_Directive:_ Scan the data for "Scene" and copy the lines it appears in.

_Part of a data file:_
>> Start

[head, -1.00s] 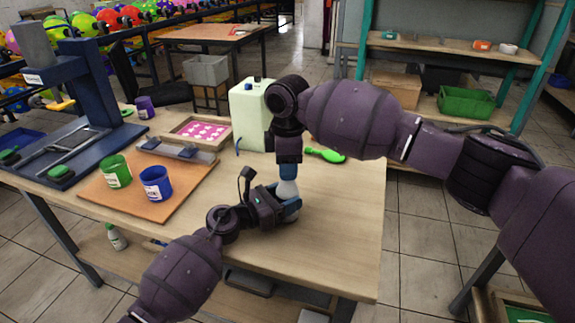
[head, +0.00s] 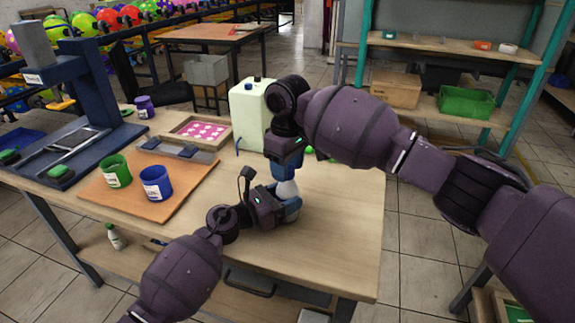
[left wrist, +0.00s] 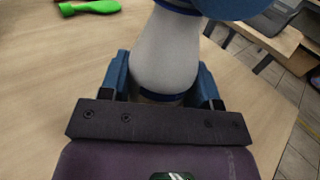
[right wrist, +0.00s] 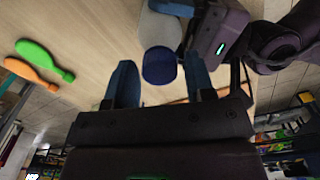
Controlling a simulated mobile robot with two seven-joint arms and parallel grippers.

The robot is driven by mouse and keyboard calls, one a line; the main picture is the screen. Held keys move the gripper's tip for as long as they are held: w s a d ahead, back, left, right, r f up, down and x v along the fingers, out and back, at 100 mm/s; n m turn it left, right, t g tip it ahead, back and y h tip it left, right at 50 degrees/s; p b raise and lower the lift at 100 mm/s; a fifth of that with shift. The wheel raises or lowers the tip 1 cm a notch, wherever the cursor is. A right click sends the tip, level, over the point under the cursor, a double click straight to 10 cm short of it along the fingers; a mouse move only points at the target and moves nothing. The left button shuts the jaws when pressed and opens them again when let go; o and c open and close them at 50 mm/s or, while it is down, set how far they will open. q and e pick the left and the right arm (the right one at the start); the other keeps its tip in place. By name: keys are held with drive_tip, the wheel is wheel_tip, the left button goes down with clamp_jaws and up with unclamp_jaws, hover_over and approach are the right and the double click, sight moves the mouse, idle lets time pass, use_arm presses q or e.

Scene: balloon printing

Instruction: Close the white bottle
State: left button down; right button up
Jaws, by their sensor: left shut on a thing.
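The white bottle (head: 287,188) stands upright at the front of the table, held by my left gripper (head: 290,208). In the left wrist view, its white body (left wrist: 165,50) is between the two blue fingers. My right gripper (head: 286,165) is directly above the bottle, pointing down. In the right wrist view, its fingers (right wrist: 160,83) are apart, with a blue cap (right wrist: 160,68) between them at the bottle's end and gaps on both sides. Whether the cap is seated on the bottle cannot be told. My right gripper hides the bottle's top in the head view.
A pale canister (head: 250,112) stands behind the bottle. A green pin-shaped object (right wrist: 45,60) and an orange one (right wrist: 35,75) lie nearby. Green (head: 115,170) and blue (head: 157,183) cups stand on a brown board (head: 130,200) at left. The table's right side is clear.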

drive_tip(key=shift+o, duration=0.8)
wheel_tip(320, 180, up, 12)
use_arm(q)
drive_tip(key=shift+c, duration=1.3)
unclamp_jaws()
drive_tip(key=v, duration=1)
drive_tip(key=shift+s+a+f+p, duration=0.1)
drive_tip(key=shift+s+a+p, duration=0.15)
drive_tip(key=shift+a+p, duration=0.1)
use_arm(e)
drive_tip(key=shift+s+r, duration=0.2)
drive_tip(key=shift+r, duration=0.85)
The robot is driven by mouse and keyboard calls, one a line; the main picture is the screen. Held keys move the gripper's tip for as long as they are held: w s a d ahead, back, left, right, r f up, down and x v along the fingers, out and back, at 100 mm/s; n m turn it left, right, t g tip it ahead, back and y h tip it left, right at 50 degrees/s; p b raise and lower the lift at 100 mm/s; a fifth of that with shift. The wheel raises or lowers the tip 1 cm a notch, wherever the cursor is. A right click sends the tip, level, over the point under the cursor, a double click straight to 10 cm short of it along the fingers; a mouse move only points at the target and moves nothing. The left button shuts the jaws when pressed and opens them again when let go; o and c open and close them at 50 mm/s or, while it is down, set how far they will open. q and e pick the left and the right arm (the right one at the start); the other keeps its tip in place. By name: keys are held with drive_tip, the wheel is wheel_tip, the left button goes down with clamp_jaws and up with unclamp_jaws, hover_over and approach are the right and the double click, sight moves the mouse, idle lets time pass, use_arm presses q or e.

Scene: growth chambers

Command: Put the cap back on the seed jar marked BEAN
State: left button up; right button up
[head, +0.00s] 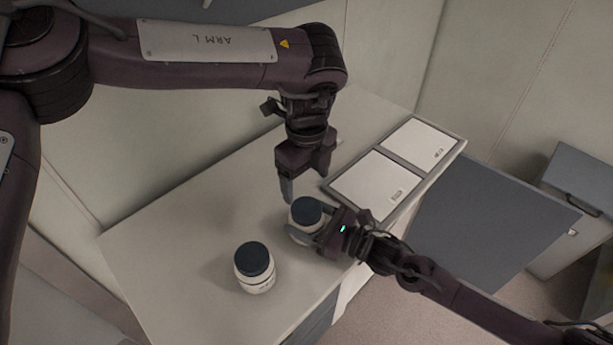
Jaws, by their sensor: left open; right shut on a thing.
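Two white jars with dark blue caps on top stand on the pale bench. One jar (297,238) is between the fingers of my right gripper (316,228), which is shut on it from the right. Its dark cap (306,211) sits on top; I cannot tell how firmly it is seated. My left gripper (306,182) is open, pointing down just above and behind that cap, apart from it. The other jar (258,284) stands free at the front left, its cap (252,258) on. The lettering on both jars is hidden or too small to read.
The bench (190,230) is clear on its left side. A grey-framed tray (331,199) with two white labelled panels (375,185) lies at the back right. A wall runs behind the bench. A grey panel (480,225) and floor are to the right.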

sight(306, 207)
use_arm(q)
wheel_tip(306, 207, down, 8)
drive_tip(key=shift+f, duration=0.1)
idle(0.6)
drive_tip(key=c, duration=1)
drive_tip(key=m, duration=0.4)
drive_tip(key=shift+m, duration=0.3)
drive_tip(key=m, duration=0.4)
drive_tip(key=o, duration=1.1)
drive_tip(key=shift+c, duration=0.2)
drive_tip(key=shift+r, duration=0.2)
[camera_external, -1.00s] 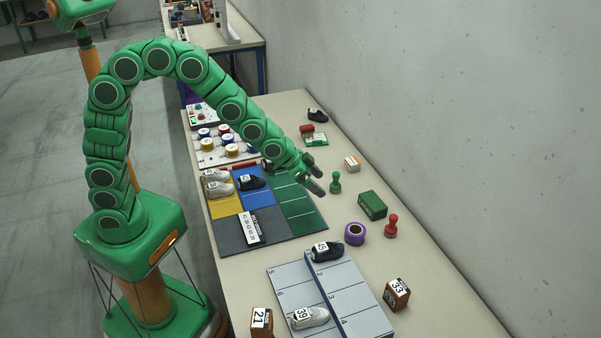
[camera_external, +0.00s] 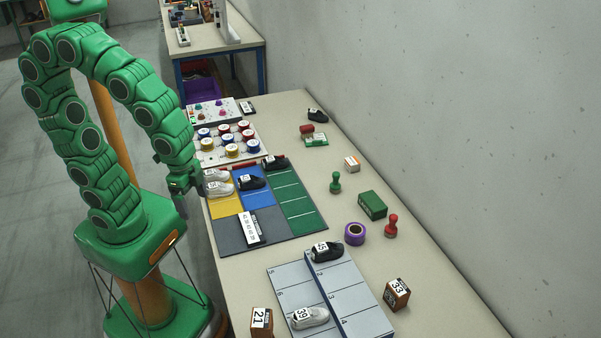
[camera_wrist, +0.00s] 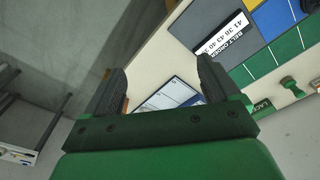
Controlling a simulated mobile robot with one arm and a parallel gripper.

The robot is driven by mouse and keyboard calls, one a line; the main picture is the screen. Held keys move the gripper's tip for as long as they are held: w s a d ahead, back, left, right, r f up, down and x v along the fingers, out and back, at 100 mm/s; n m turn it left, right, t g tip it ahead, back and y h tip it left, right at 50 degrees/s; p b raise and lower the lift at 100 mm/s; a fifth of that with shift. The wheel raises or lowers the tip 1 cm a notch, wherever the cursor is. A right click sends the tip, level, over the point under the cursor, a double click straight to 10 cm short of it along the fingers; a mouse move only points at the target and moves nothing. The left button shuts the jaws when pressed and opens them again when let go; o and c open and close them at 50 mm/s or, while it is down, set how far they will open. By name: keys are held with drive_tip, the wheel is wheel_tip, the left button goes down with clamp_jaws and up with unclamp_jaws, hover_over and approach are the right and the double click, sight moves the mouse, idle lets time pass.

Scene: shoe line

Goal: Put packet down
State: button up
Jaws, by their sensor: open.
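The green laces packet (camera_external: 372,205) lies on the table right of the mat, and its partly lettered face also shows in the wrist view (camera_wrist: 263,106). A flatter green and white packet (camera_external: 316,139) lies farther back beside a red block. I cannot tell which one the task means. My gripper (camera_external: 184,204) hangs at the left edge of the table, beside the yellow panel and well away from both packets. In the wrist view its two fingers (camera_wrist: 163,86) are spread apart with nothing between them.
The mat (camera_external: 305,209) has yellow, blue, green and grey panels, with shoes and a white order card (camera_external: 250,228). A stepped grey rack (camera_external: 357,297) with two shoes stands in front. Stamps, tape and numbered blocks stand around. The right table strip has clear patches.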

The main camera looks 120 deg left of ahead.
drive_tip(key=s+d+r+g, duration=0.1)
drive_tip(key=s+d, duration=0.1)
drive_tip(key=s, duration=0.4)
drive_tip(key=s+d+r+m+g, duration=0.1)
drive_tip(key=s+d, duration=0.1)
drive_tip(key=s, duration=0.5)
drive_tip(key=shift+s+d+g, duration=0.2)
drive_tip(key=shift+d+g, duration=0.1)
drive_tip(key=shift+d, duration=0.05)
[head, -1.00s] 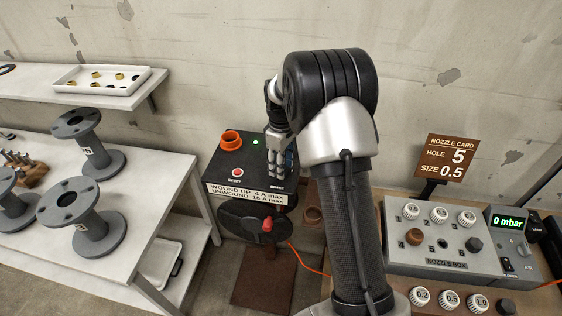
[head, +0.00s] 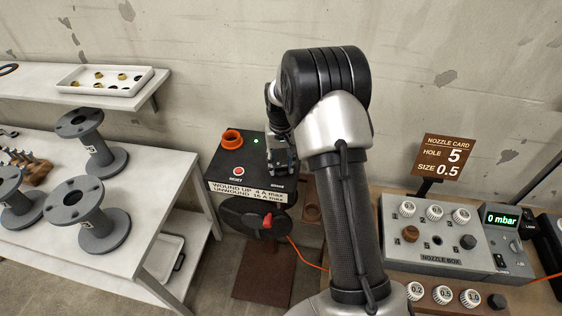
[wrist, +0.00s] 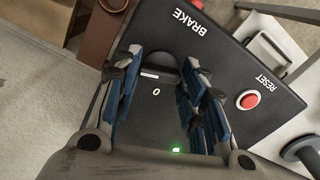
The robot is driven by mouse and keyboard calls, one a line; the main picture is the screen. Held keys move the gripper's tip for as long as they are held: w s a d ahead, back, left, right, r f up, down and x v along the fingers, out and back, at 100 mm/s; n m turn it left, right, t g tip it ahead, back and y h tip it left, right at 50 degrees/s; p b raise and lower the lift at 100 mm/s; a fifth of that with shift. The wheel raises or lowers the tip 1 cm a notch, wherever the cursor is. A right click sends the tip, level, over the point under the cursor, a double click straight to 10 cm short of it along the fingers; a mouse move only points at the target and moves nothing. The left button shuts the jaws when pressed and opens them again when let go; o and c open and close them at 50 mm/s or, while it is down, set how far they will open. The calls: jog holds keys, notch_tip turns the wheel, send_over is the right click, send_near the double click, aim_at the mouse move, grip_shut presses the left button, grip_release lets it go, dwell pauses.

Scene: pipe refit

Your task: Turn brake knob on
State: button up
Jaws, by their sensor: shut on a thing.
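The brake knob (wrist: 155,63) is dark and sits on the black control box, beside the white word BRAKE in the wrist view. A short white mark shows at the knob's near edge, close to a printed 0. My gripper (wrist: 161,56) points down at the box, with its blue-padded fingers on either side of the knob, shut on it. In the head view my gripper (head: 281,157) is at the box's right end and hides the knob. The control box (head: 222,160) also carries a red reset button (head: 238,171) and a lit green lamp (head: 256,140).
A table with grey flanged spools (head: 88,213) is at left. The nozzle box (head: 440,258) is at right.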

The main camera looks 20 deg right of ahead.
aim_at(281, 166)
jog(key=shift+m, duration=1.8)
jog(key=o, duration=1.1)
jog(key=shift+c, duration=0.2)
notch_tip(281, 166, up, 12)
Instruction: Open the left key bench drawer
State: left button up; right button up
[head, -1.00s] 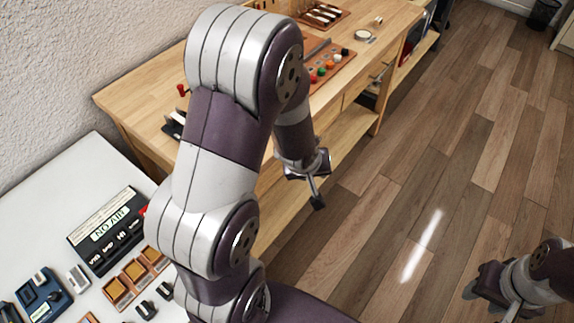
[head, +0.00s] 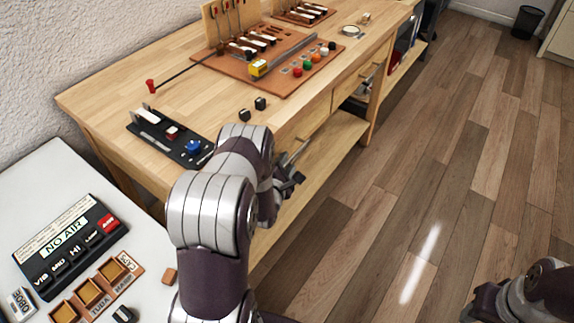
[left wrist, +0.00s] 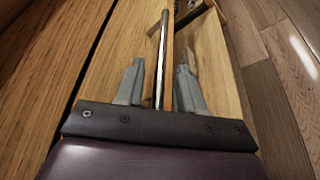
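The wooden key bench (head: 120,95) stands against the wall. Its left drawer front (head: 312,124) is partly hidden behind my left arm and looks flush with the bench. My left gripper (head: 290,184) is at this front. In the left wrist view, the metal bar handle (left wrist: 161,55) runs between the two grey fingers of my left gripper (left wrist: 160,88). The fingers are apart, one on each side of the bar, with gaps visible. My right gripper (head: 488,298) is at the lower right, over the floor, far from the bench; its fingers are not clear.
A black tray with coloured parts (head: 170,138) and a brown board with keys and coloured knobs (head: 265,65) lie on the bench top. A right drawer (head: 358,84) is further along. A white table (head: 40,200) stands at the left. The floor (head: 410,200) is clear.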

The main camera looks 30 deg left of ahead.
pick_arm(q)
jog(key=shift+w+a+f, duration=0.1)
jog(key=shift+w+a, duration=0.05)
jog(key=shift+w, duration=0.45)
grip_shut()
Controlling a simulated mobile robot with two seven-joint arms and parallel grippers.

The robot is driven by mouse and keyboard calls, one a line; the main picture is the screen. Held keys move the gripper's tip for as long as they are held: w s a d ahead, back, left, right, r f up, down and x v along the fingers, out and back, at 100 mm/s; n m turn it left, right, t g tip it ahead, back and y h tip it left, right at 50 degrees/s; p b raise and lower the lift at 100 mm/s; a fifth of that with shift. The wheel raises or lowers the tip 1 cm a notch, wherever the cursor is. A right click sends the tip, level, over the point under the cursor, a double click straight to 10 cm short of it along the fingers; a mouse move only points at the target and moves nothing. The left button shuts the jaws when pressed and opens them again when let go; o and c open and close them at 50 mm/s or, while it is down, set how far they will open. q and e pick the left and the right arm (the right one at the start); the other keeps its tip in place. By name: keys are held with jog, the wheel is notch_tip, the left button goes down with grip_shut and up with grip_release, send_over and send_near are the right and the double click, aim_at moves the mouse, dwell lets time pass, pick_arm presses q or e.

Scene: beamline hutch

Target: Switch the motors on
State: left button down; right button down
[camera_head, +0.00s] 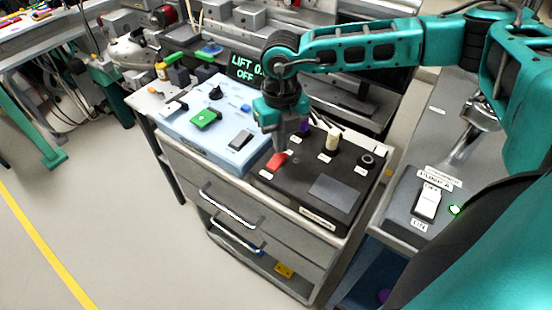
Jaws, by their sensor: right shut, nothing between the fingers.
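My right gripper (280,145) points down, shut and empty, right above a red switch (276,162) on a black control box (335,190). I cannot tell whether the fingertips touch the switch. The black box also carries a cream knob (332,140) and a black knob (367,160); its small labels are unreadable, so I cannot tell which control is for the motors. To its left is a pale blue box (222,155) with a green control (205,118), a black knob (215,93) and a grey rocker (241,138). My left gripper is out of view.
A dark display (243,68) behind the blue box reads LIFT and OFF, partly covered by my arm. At right, a grey box with a PUMP label carries a white rocker (428,203) and a lit green lamp (455,210). The drawer cabinet (225,185) stands below the boxes; floor at left is clear.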

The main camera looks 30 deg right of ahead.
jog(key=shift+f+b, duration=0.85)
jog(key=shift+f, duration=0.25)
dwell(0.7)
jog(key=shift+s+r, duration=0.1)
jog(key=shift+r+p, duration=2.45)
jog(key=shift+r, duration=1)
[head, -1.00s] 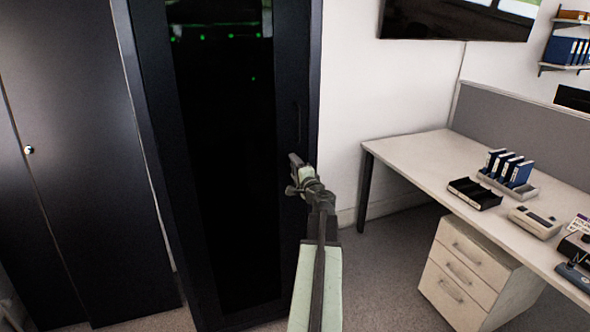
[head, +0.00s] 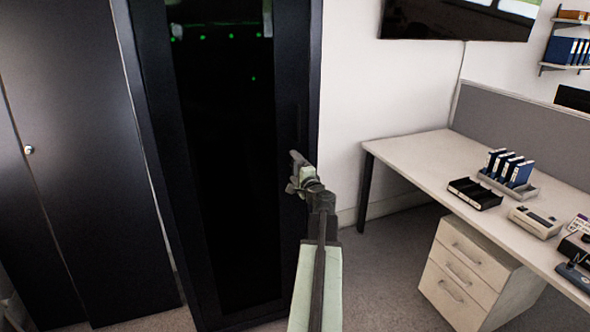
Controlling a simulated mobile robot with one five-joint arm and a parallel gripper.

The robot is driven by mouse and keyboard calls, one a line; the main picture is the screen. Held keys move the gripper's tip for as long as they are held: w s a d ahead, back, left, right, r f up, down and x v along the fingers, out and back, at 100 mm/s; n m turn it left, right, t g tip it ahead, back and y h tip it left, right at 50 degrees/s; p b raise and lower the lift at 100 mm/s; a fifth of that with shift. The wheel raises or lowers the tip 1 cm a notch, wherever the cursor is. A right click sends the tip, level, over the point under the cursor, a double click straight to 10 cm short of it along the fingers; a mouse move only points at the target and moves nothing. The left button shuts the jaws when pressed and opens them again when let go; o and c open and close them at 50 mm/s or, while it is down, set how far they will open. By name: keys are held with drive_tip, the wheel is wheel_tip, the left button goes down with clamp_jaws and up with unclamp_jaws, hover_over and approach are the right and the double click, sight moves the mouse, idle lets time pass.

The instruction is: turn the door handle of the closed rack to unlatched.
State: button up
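The closed rack (head: 230,180) is a tall black cabinet with a dark glass door, in the middle left of the head view. Green lights glow behind the upper glass. Its door handle (head: 300,122) is a dark, slim upright shape on the right door frame, hard to make out against the black. My gripper (head: 297,168) is in front of the right door frame, at or just below the handle's lower end. Whether it touches the handle is unclear. The fingers are small and seen from behind, so their opening does not show.
A dark cabinet (head: 75,150) with a round lock stands left of the rack. At right is a desk (head: 420,150) with blue binders (head: 510,167), a black tray (head: 475,193) and devices. White drawers (head: 470,270) stand under it. Grey floor is open between rack and drawers.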

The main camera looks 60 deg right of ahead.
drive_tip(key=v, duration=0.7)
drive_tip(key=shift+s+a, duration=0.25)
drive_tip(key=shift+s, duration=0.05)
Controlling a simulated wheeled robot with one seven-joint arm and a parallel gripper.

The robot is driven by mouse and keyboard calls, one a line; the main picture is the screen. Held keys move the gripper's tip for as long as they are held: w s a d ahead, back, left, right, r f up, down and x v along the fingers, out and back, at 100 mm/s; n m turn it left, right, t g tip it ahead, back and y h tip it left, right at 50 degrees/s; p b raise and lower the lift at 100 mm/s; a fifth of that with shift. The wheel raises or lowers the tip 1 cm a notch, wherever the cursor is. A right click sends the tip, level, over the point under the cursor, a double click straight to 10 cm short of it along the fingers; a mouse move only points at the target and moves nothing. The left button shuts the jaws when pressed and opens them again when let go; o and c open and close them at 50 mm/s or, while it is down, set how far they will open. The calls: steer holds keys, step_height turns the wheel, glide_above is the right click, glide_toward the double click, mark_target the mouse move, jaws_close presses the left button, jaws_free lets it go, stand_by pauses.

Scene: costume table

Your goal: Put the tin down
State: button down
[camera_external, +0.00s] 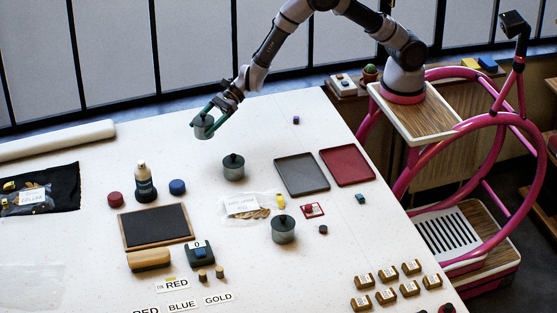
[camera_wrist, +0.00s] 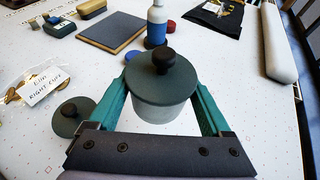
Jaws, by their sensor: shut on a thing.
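My gripper (camera_external: 206,119) is shut on a grey-green lidded tin (camera_external: 203,130) with a dark knob, near the far edge of the table at the left of my arm. In the wrist view the tin (camera_wrist: 163,88) sits upright between the two green fingers. Its base appears to be above the white table (camera_external: 300,125), but the gap is hard to judge. A second similar tin (camera_external: 233,170) stands nearer the camera, and a third tin (camera_external: 283,234) stands further forward beside a small red-edged card.
A grey tray (camera_external: 301,175) and a red tray (camera_external: 347,167) lie to the right. The table right of the held tin is mostly clear.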

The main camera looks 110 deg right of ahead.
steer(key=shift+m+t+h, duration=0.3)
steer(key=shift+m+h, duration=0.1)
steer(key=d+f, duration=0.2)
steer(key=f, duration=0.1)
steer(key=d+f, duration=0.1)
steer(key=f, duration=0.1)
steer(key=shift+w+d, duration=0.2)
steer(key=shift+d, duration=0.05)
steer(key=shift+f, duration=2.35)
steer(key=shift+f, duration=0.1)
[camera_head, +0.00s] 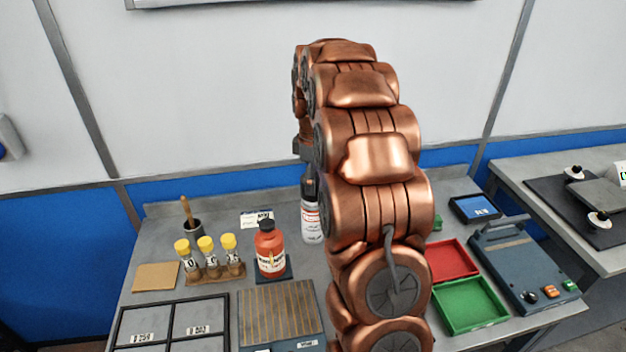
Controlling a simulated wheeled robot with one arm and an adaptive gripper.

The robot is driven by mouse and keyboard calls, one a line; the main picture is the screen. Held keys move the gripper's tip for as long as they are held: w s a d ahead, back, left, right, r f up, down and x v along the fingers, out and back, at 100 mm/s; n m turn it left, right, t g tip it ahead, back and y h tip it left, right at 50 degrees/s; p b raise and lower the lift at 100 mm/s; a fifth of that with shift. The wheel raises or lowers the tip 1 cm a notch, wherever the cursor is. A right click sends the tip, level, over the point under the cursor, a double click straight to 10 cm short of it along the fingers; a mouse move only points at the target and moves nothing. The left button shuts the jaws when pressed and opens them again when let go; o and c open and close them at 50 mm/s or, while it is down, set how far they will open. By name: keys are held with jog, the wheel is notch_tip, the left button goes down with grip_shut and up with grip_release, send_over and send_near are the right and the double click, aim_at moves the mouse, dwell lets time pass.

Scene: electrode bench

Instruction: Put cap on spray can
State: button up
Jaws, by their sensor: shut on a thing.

>> End

_Finished exercise:_
Scene: balloon printing
Scene: growth chambers
Scene: shoe line
Scene: pipe refit
Scene: beamline hutch
Scene: costume table
Scene: electrode bench

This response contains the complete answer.